▶ [DATASET EXCERPT]:
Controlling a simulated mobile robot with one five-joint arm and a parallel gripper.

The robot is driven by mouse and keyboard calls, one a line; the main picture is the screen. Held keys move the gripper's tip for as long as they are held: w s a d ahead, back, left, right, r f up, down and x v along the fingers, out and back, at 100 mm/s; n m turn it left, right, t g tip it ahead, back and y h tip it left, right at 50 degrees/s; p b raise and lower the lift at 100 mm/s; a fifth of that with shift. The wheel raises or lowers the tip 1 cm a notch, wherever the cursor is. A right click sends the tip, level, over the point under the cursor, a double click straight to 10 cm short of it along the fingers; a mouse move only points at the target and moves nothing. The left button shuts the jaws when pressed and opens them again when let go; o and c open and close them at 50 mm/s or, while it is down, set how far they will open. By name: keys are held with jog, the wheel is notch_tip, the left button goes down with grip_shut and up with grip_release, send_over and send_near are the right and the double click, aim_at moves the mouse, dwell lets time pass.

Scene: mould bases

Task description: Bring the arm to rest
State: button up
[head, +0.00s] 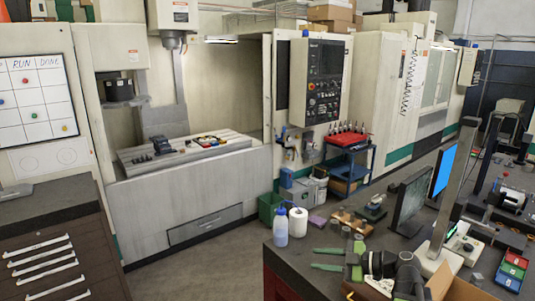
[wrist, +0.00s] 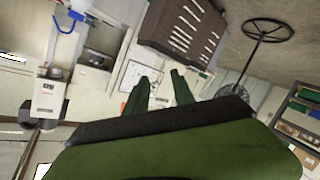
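My gripper (head: 322,259) shows at the lower middle of the head view, with two green fingers pointing left and a gap between them. My dark and green arm links are folded behind it, at the bottom edge of the picture. In the wrist view my gripper (wrist: 160,92) also shows two green fingers standing apart with nothing between them. The fingers appear in front of the dark workbench (head: 292,258) in the head view; I cannot tell how far they are from it.
Monitors (head: 411,198) stand to the right. A brown drawer cabinet (head: 55,250) stands at left. Floor (head: 215,260) between cabinet and bench is clear.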

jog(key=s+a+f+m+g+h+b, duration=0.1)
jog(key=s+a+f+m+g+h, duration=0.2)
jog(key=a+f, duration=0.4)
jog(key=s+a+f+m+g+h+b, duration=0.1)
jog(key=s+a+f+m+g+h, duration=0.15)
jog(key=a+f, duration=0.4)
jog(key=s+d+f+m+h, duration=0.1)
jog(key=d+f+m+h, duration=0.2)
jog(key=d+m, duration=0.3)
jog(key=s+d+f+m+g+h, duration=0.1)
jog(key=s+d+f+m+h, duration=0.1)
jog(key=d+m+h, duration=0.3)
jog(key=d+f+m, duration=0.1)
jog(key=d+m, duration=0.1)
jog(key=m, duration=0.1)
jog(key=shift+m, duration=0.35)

▶ [WHAT TO PRODUCE]:
Omit the pictures and give the material again, exactly and in full.

▶ [EXPECTED ANSWER]:
Controlling a simulated mobile robot with one five-joint arm and a parallel gripper.

The robot is driven by mouse and keyboard calls, one a line; the main picture is the screen. Held keys move the gripper's tip for as long as they are held: w s a d ahead, back, left, right, r f up, down and x v along the fingers, out and back, at 100 mm/s; n m turn it left, right, t g tip it ahead, back and y h tip it left, right at 50 degrees/s; p b raise and lower the lift at 100 mm/s; a fifth of that with shift. The wheel raises or lowers the tip 1 cm a notch, wherever the cursor is. A right click sends the tip, level, over the point under the cursor, a double click straight to 10 cm short of it along the fingers; a mouse move only points at the target and moves nothing. The left button shuts the jaws when pressed and opens them again when let go; o and c open and close them at 50 mm/s or, while it is down, set how far they will open. By name: keys are held with jog, the wheel is notch_tip, the left button goes down with grip_shut and up with grip_release, send_over and send_near are the right and the double click, aim_at moves the mouse, dwell lets time pass.

Scene: mould bases

Task description: Bring the arm to rest
State: button up
[head, +0.00s] 
[wrist, +0.00s] 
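My gripper (head: 322,259) shows at the lower middle of the head view, with two green fingers pointing left and a gap between them. My dark and green arm links are folded behind it, at the bottom edge of the picture. In the wrist view my gripper (wrist: 160,92) also shows two green fingers standing apart with nothing between them. The fingers appear in front of the dark workbench (head: 292,258) in the head view; I cannot tell how far they are from it.
Monitors (head: 411,198) stand to the right. A brown drawer cabinet (head: 55,250) stands at left. Floor (head: 215,260) between cabinet and bench is clear.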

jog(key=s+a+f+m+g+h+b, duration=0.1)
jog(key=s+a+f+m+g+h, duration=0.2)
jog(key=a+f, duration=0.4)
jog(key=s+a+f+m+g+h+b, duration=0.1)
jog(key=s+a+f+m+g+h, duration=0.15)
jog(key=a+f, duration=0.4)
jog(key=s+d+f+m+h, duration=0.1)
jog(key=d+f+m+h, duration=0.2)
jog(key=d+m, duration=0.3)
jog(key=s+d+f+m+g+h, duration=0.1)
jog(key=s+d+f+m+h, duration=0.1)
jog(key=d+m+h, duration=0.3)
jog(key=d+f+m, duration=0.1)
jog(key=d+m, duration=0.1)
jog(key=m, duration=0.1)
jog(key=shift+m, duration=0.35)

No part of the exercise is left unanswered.